2) La perte de sens du projet laïc
Le mot "laïcité" apparaît dans le Littré en 1871 pour désigner ce qui n’est "ni ecclésiastique, ni religieux" . Il prend son sens à travers les grandes lois de la IIIème République sur la séparation de l’Eglise et de l’Etat :
– la loi du 28 mars 1882 prévoit que l’instruction religieuse est donnée en dehors des édifices et des programmes scolaires ;
– la loi du 30 octobre 1886 prévoit que l’enseignement est exclusivement confié à un personnel laïc ;
– et la loi du 9 décembre 1905 met fin au Concordat en instaurant l’indépendance financière des églises et de l’Etat.
LES GRANDS PRINCIPES DE LA LOI DU 9 DECEMBRE 1905 CONCERNANT LA SEPARATION DES EGLISES ET DE L’ETAT.
Art 1 er : La République assure la liberté de conscience. Elle garantit le libre exercice des cultes sous les seules restrictions édictées ci-après dans l’intérêt de l’ordre public.
Art. 2 : La République ne reconnaît, ne salarie ni ne subventionne aucun culte.
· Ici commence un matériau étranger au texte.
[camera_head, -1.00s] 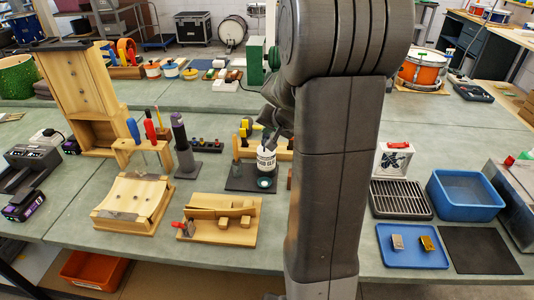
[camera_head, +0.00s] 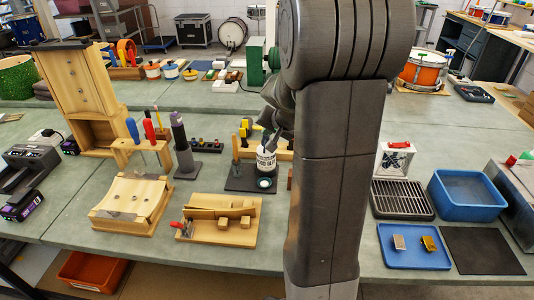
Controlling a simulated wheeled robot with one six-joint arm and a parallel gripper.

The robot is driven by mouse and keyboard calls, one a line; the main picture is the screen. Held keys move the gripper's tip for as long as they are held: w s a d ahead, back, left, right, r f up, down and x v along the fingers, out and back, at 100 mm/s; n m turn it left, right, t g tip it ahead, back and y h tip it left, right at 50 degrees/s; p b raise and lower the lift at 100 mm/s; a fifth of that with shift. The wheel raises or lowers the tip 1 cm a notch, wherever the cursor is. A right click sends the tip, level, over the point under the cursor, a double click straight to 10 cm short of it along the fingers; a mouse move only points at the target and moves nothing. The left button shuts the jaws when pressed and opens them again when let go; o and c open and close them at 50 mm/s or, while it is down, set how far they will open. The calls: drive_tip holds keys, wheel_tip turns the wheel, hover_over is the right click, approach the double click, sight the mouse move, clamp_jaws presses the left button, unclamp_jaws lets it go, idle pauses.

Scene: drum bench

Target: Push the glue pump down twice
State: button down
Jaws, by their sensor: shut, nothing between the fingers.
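The glue bottle (camera_head: 266,161) is a white, labelled container standing upright on a dark base plate (camera_head: 238,183) in the middle of the bench. My gripper (camera_head: 266,143) is shut and empty, pointing down at the top of the bottle. The pump head is hidden behind or under the gripper, so I cannot tell whether they touch or how far the pump is down. My arm covers the area just right of the bottle.
A dark upright tool (camera_head: 183,150) and a wooden screwdriver rack (camera_head: 143,150) stand to the left. A wooden jig (camera_head: 240,238) lies in front. A blue bin (camera_head: 466,213) and blue tray (camera_head: 385,262) are on the right.

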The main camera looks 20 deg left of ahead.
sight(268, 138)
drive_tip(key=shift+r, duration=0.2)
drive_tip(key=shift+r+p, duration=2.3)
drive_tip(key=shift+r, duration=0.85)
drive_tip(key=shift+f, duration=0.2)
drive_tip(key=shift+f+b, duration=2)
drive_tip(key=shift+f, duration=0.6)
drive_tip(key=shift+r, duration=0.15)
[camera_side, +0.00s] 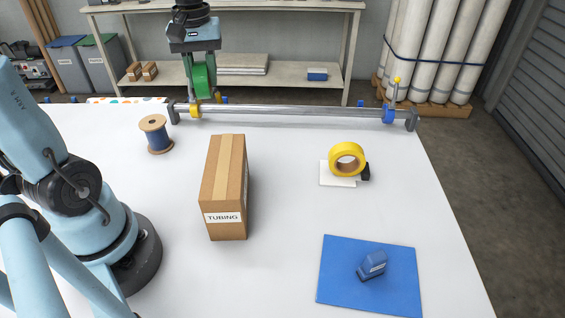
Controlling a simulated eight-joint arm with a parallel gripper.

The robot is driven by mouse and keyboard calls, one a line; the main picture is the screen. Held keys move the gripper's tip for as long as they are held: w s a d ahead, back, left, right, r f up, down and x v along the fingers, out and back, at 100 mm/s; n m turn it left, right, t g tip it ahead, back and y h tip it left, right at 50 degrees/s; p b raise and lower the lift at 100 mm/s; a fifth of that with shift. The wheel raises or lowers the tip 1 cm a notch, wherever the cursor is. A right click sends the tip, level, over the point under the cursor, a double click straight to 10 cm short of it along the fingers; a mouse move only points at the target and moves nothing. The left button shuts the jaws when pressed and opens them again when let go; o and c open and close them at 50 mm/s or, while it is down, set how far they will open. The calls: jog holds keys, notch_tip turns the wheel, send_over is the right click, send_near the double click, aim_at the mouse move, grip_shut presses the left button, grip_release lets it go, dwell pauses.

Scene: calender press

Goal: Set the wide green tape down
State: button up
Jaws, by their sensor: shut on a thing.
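My gripper (201,88) hangs at the top, left of centre, pointing down. It is shut on a wide green tape (200,80), held upright between the fingers. Part of the tape is hidden by the fingers.
A tall cardboard box marked TUBING (223,190) stands mid-table. A thread spool (156,135) is at left. A yellow tape roll (346,160) stands on a white pad (334,180). A blue mat (340,290) bears a small blue object (371,265). White table (285,265) is bare between.

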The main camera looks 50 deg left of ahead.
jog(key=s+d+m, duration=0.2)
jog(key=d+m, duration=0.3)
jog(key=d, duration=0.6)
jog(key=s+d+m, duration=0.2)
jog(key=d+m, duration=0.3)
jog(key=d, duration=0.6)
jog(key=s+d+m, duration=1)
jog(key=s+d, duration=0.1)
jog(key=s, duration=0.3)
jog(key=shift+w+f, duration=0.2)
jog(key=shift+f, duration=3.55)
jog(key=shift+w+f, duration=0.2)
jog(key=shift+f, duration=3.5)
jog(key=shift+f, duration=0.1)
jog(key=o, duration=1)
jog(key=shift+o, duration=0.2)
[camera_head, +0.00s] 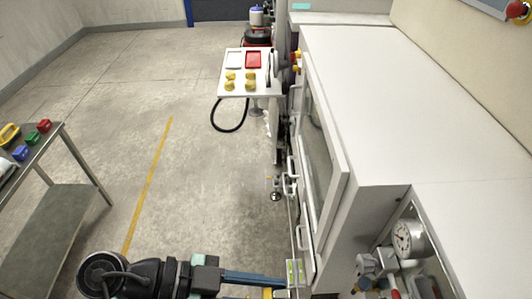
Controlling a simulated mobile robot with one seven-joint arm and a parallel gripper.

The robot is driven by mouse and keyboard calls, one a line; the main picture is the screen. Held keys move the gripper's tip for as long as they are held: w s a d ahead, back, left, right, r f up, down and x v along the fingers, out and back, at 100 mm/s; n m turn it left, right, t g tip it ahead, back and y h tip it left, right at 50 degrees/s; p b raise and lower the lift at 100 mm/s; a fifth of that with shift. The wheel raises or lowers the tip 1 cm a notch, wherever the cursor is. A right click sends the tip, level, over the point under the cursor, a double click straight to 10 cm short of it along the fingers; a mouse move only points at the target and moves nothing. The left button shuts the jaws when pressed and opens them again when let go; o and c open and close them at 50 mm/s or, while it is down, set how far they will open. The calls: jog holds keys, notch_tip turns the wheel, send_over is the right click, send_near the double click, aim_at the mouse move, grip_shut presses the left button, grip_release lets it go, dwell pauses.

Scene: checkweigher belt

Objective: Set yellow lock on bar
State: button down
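My gripper (268,287) is at the bottom edge, its blue fingers pointing right toward the machine's side. A small yellow piece (267,293), which looks like the yellow lock, sits between the fingertips; the frame edge cuts off most of it. White handle bars (301,240) run along the machine's glazed door, to the right of and above my gripper.
A grey table (48,225) at left holds red (44,125), green (32,138) and blue (20,153) locks and a yellow-and-black item (9,134). A control panel (235,85) stands at the back. A gauge (408,238) and valves are at lower right. The middle floor is clear.

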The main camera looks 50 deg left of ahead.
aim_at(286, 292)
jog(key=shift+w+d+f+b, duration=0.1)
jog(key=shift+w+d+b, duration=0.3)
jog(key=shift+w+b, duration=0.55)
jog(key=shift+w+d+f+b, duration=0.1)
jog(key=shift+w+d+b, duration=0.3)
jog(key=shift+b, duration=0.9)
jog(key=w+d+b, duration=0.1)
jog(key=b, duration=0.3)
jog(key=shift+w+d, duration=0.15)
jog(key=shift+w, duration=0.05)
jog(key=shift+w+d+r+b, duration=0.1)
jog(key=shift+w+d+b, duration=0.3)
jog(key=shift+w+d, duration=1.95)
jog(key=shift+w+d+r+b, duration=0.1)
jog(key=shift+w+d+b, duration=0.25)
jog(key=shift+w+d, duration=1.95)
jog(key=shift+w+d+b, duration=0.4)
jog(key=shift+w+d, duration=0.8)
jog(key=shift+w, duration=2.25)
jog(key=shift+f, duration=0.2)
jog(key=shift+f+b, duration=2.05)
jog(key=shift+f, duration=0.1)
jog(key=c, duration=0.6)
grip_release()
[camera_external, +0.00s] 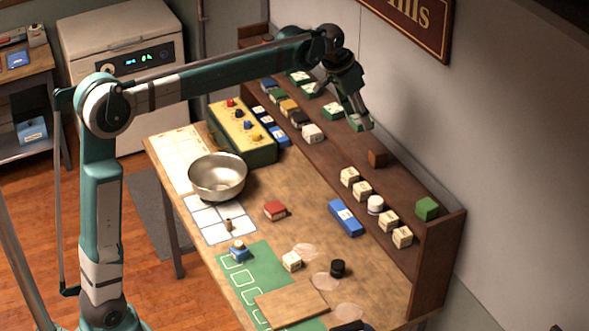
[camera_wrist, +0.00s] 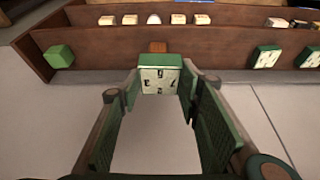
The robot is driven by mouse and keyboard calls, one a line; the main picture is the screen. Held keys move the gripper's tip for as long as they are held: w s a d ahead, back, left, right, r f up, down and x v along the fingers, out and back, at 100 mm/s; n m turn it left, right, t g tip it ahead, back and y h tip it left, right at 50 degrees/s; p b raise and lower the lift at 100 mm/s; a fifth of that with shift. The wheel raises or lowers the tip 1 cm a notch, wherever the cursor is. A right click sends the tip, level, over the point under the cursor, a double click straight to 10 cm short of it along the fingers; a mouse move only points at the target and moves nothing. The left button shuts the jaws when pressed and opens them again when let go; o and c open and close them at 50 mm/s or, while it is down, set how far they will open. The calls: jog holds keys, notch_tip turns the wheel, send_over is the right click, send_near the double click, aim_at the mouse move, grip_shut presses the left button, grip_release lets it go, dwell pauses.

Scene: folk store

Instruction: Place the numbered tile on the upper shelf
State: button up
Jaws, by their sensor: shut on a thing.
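The numbered tile (camera_wrist: 159,80), with a pale face bearing dark marks and a green edge, is held between the fingertips of my gripper (camera_wrist: 160,86). In the external view my gripper (camera_external: 361,120) points down over the upper shelf (camera_external: 400,179) of the brown wooden rack, with the tile (camera_external: 354,123) showing green at its tips. I cannot tell whether the tile touches the shelf. Other green-and-white tiles (camera_external: 333,111) stand farther back on this shelf and show at the right in the wrist view (camera_wrist: 265,57).
A brown wooden block (camera_external: 377,158) and a green cube (camera_external: 427,208) sit on the upper shelf, with bare room between them. The lower shelf holds several small boxes (camera_external: 349,177) and a white jar (camera_external: 375,205). A metal bowl (camera_external: 217,177) stands on the table.

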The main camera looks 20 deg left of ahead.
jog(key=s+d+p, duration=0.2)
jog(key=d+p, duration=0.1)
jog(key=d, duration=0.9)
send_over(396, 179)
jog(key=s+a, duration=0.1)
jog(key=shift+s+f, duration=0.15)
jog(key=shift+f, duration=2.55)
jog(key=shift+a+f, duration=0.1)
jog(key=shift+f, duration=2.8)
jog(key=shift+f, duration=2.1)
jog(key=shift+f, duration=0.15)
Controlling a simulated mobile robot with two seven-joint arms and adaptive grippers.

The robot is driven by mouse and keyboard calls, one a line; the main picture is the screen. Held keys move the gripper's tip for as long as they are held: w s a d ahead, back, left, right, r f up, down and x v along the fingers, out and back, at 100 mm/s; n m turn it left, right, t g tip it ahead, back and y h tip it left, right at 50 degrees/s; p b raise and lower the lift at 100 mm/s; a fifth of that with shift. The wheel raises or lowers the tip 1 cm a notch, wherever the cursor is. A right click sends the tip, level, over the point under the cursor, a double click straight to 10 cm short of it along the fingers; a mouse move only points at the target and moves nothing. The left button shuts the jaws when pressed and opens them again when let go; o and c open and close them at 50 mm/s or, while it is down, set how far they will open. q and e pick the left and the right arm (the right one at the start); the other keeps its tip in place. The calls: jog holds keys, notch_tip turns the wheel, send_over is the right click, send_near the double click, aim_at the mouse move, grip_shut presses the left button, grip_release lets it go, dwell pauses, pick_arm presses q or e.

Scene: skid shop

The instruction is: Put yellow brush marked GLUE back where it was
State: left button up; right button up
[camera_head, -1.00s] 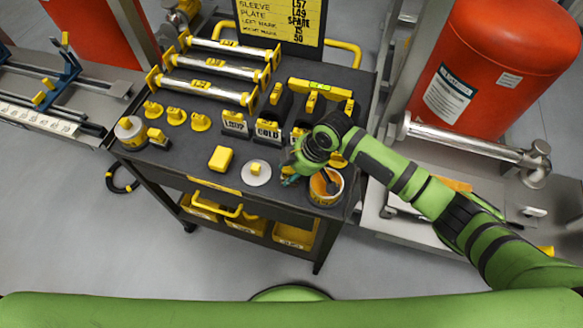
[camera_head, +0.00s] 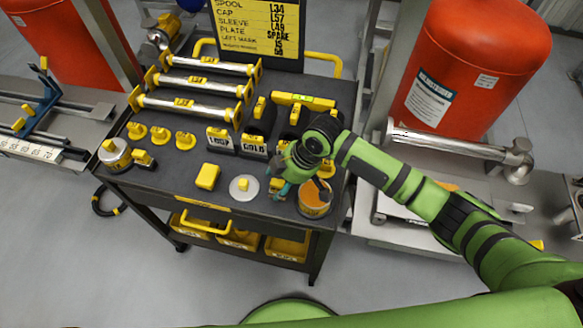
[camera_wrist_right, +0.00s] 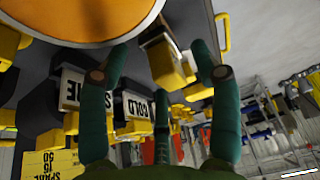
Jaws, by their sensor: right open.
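An orange-topped pot (camera_head: 314,204) stands at the cart's front right corner; its orange round surface (camera_wrist_right: 90,15) fills the top left of the wrist view. My right gripper (camera_head: 284,190) is over the cart top just left of the pot, fingers pointing down. In the wrist view its teal fingers (camera_wrist_right: 160,74) are spread apart. A yellow block with a dark and pale end (camera_wrist_right: 168,62) shows between them beside the pot, apparently not gripped. It may be the brush; no GLUE lettering is readable. My left gripper is out of view.
The black cart top also holds labelled blocks, including one marked GOLD (camera_head: 254,147), a yellow block (camera_head: 207,176), a pale disc (camera_head: 244,188) and several silver bars (camera_head: 190,106). A red tank (camera_head: 470,65) and pipe stand to the right.

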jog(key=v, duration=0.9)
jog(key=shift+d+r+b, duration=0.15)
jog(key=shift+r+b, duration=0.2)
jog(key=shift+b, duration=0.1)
En conséquence, à partir du 1er janvier qui suivra la promulgation de la présente loi, seront supprimées des budgets de l’Etat, des départements et des communes, toutes dépenses relatives à l’exercice des cultes. Pourront toutefois être inscrites auxdits budgets les dépenses relatives à des services d’aumônerie et destinées à assurer le libre exercice des cultes dans les établissements publics tels que lycées, collèges, écoles, hospices, asiles et prisons. Les établissements publics du culte sont supprimés, sous réserve des dispositions énoncées à l’article 3.
Au travers de ces textes se dessine un modèle de relations entre l’Etat et le religieux, le public et le privé. L’Etat et le pouvoir politique doivent être indépendants du pouvoir spirituel. Il n’y a pas de religion officielle ou d’église d’Etat. La France ne connaît que des citoyens égaux en droits qui sont libres de croire ou de ne pas croire. La foi devient une affaire personnelle et privée. Toutefois, la laïcité ne se confond pas avec l’athéisme car la République garantit le libre exercice des cultes à travers par exemple les aumôneries.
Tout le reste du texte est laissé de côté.